A voz do meu avô*

Meu avô era um daqueles homens que estavam prontos para tudo. Embora conhecendo-o apenas no fim da minha adolescência, pude gozar com ele muitos momentos felizes. Vivemos pouco tempo juntos, mas foram impressas profundas marcas em minha alma. Talvez não dele para mim (pois o tempo dá aquela sabedoria em que tudo se prevê), mas de mim para ele. Meu avô era o cara: eu sabia disso, e talvez ele também, embora nunca dissesse..

Conversávamos muito por telefone e, nestas conversas, ele me contava muitas histórias: o que seria de um avô sem estes contos eternizados pela vivência? O velhinho seguia em muitas delas, como na vez em que chupava limão para fazer rir o corneteiro do quartel. Todos riam, inclusive o meu avô, estando na minha idade e utilizando um belo quepe de soldado. Ele dizia que eu aprontava, sim: mas ele aprontou muito mais para saber me corrigir.

Vovô era um daqueles caras antenados, que não gostavam de estar para trás. Embora confessasse que fumava apenas pela moda dos anos sessenta ("se eu não fumasse, não arrumava namorada", dizia ele), fazia questão de ouvir boa música. Vovô era da época em que todo mundo tinha apelidos americanos - ele assumiu para si mesmo o apelido Bob - e gostava de viajar para descansar.
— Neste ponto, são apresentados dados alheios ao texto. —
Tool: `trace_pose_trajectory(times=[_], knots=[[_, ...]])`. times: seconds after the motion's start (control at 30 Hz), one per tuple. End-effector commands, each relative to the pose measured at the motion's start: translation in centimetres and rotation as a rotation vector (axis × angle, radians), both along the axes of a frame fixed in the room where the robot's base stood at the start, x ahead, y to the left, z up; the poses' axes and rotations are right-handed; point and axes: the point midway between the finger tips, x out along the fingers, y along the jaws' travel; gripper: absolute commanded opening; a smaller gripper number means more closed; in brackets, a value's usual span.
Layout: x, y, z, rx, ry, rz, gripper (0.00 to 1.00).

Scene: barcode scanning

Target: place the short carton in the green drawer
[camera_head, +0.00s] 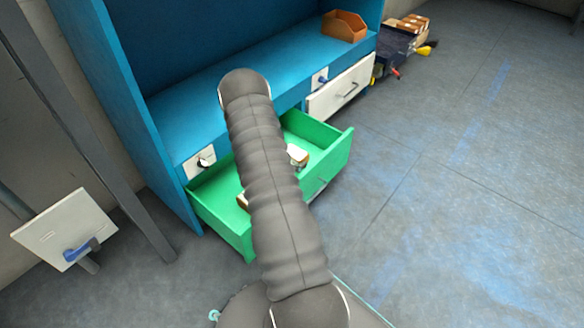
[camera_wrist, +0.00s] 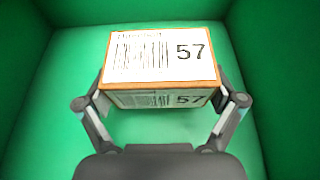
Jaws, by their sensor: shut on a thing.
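The short carton (camera_wrist: 160,65) is an orange-brown box with white barcode labels marked 57. It shows in the wrist view between the two fingers of my gripper (camera_wrist: 160,103), which is shut on it. The carton is inside the green drawer (camera_wrist: 60,60), with green walls on both sides and behind it. Whether it touches the drawer floor I cannot tell. In the head view the green drawer (camera_head: 342,160) is pulled open from the blue cabinet, and my arm crosses in front of it, hiding much of its inside and most of the carton.
The blue cabinet (camera_head: 185,105) has a white drawer (camera_head: 342,90) to the right of the green one. An orange open bin (camera_head: 344,26) stands on its shelf. A dark crate with boxes (camera_head: 398,40) stands at the back right. The floor at right is clear.

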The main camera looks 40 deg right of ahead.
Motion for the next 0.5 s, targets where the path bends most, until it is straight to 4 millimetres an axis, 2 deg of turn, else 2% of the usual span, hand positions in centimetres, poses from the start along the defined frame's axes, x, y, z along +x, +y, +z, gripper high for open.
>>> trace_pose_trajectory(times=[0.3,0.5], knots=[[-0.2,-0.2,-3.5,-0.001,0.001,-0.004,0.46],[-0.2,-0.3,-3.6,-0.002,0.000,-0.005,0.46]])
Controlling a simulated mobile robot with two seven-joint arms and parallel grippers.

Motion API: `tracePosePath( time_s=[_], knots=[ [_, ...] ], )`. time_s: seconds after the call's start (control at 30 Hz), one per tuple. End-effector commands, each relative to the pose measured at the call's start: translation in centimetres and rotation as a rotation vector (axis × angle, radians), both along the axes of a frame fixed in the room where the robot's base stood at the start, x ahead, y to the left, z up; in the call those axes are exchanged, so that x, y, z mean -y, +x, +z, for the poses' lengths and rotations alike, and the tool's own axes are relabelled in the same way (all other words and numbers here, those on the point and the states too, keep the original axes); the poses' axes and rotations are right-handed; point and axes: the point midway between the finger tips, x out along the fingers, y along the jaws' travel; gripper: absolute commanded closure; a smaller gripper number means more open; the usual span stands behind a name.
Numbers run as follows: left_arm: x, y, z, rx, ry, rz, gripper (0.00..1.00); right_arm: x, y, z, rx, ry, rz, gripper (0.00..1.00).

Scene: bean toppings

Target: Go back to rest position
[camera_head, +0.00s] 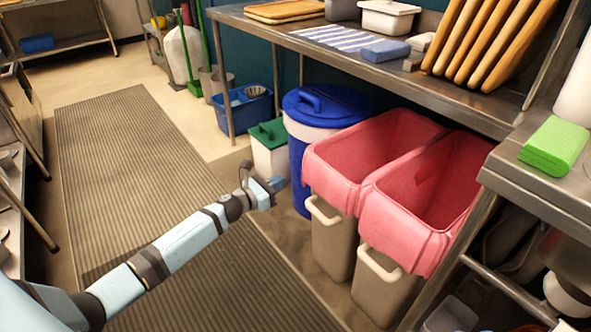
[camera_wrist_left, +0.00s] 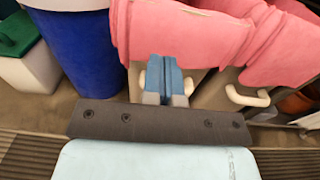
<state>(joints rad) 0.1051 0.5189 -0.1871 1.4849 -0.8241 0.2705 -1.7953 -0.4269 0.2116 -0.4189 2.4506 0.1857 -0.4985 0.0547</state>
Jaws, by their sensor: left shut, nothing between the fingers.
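My left arm reaches in from the lower left of the head view. My left gripper (camera_head: 279,182) is in front of the blue lidded bin and left of the pink-lined bins. In the left wrist view its blue fingers (camera_wrist_left: 166,76) are together, with nothing seen between them, and point toward the front of the pink-lined bins. My right gripper is not in view.
Two bins with pink liners (camera_head: 335,177) stand under the metal counter (camera_head: 300,42). A blue bin (camera_head: 302,140) and a small white bin with a green lid (camera_head: 268,148) stand beside them. A ribbed mat (camera_head: 130,170) covers open floor at left.

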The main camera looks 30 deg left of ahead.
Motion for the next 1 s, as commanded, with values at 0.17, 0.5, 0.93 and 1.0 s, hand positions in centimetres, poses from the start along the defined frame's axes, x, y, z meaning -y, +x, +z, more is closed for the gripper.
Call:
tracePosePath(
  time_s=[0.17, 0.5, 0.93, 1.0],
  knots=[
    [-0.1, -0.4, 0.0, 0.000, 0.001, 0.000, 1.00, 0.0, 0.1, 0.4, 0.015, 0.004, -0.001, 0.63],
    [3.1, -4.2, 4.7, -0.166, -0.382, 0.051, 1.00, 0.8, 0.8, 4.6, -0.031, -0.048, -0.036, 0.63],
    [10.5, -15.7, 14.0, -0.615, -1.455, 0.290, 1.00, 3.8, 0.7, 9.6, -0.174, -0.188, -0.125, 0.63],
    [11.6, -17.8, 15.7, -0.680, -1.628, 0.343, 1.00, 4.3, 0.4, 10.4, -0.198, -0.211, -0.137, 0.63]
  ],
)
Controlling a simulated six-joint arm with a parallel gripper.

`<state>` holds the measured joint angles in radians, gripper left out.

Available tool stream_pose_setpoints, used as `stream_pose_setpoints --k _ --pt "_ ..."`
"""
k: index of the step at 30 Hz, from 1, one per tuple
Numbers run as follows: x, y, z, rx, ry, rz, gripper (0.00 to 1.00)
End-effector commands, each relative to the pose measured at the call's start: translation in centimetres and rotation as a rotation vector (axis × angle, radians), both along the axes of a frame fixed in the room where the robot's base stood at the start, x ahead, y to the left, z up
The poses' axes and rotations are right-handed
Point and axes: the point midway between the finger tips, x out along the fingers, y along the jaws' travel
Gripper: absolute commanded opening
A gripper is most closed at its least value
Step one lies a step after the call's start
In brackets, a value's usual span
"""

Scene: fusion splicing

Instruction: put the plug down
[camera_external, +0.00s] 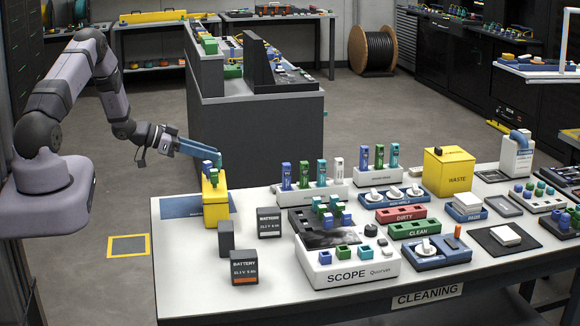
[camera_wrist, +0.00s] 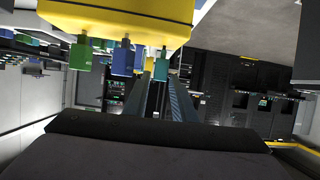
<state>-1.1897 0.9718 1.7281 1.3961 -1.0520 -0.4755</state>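My gripper (camera_external: 217,157) reaches in from the left with its long blue-grey fingers over the yellow box (camera_external: 217,207). The fingers are close together around a teal plug (camera_external: 219,161) at their tips. The teal plug also shows between the fingertips in the wrist view (camera_wrist: 160,66). A blue plug (camera_external: 207,167) and a green plug (camera_external: 213,177) stand at the top of the yellow box, beside the teal one. In the wrist view the yellow box (camera_wrist: 120,18) is upside down at the top. I cannot tell whether the teal plug touches the box.
The box stands by a blue mat (camera_external: 180,207) at the table's left edge. Two dark batteries (camera_external: 269,223) (camera_external: 244,268) and a grey block (camera_external: 226,238) stand nearby. The scope (camera_external: 347,267), racks of plugs and a yellow waste bin (camera_external: 449,173) fill the table further right.

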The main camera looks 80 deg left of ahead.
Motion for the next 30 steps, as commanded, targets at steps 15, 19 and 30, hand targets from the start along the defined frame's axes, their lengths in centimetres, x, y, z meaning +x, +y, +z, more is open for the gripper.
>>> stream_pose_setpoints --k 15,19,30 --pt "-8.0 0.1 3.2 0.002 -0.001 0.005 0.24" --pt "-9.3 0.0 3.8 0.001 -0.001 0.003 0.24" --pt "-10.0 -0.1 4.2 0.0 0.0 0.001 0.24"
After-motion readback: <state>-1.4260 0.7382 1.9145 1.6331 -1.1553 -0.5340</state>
Vovô era um daqueles homens que eram como todo mundo: raríssimos pela sua essência e grandiosidade.

Às vezes, vovô não conseguia esconder seu grande cansaço. E ele dizia que aquilo era cansaço de velho, que um dia aquilo passava, nem que fosse com a morte. Eu não queria ouvi-lo, estava iludido com a eterna promessa da juventude, da circulação rápida e dos cabelos pretos. "Aproveite enquanto é cedo", dizia a voz pelo telefone. E eu insistia em estar ali, batendo papo com aquele homem que nasceu cinquenta anos antes de mim. Haveria alguma razão para debruçar-me ao telefone? Sim, meus motivos eram aqueles tossidos de tabaco, a voz rouca, a risada que eu sempre insistia em roubar. Meu avô era o cara: eu sabia disso, e talvez ele também, embora nunca dissesse.

Hoje fazem quase quatrocentos dias que ele se foi. Resta em mim a saudade, a vontade de ligar naquele número que, teimoso, insiste na agenda. O que mais dói é o silêncio; é saber que nunca, nunca mesmo vou poder ouvir a voz dele novamente. Pensando bem: de acordo com o jeito dele, acho que o vô não quereria falar comigo. Se eu pudesse conversar com meu avô só mais uma vez, creio que ele me perguntaria o que eu estava a fazer falando com ele. "A vida é demais para ficar aqui, vai, vai!", aquela voz rouca entrecortada de tosse me aconselharia. Ele me mandaria lançar longe o telefone e carregar no coração, para sempre, as palavras que ele me disse.

"Se você quiser ser como eu", eu imagino sua voz me dizendo, "não seja como ninguém. Seja somente você, meu querido". A saudade, como diz Chico Buarque, é avistar um barco que não atraca no cais.. Assim foi o vovô: passou e foi embora sem sequer atracar. Seu exemplo estará na minha mente e no meu coração por toda a vida. Eu sou um neto obediente...

É, talvez ele tenha razão. Embora meu avô nunca disse e nunca dirá, ele sempre foi o cara.

*Em homenagem ao Bobby, um dos meus (inúmeros) avós por estimação e adoção. O texto foi enviado para a edição no exato dia que completou quinze meses de sua morte.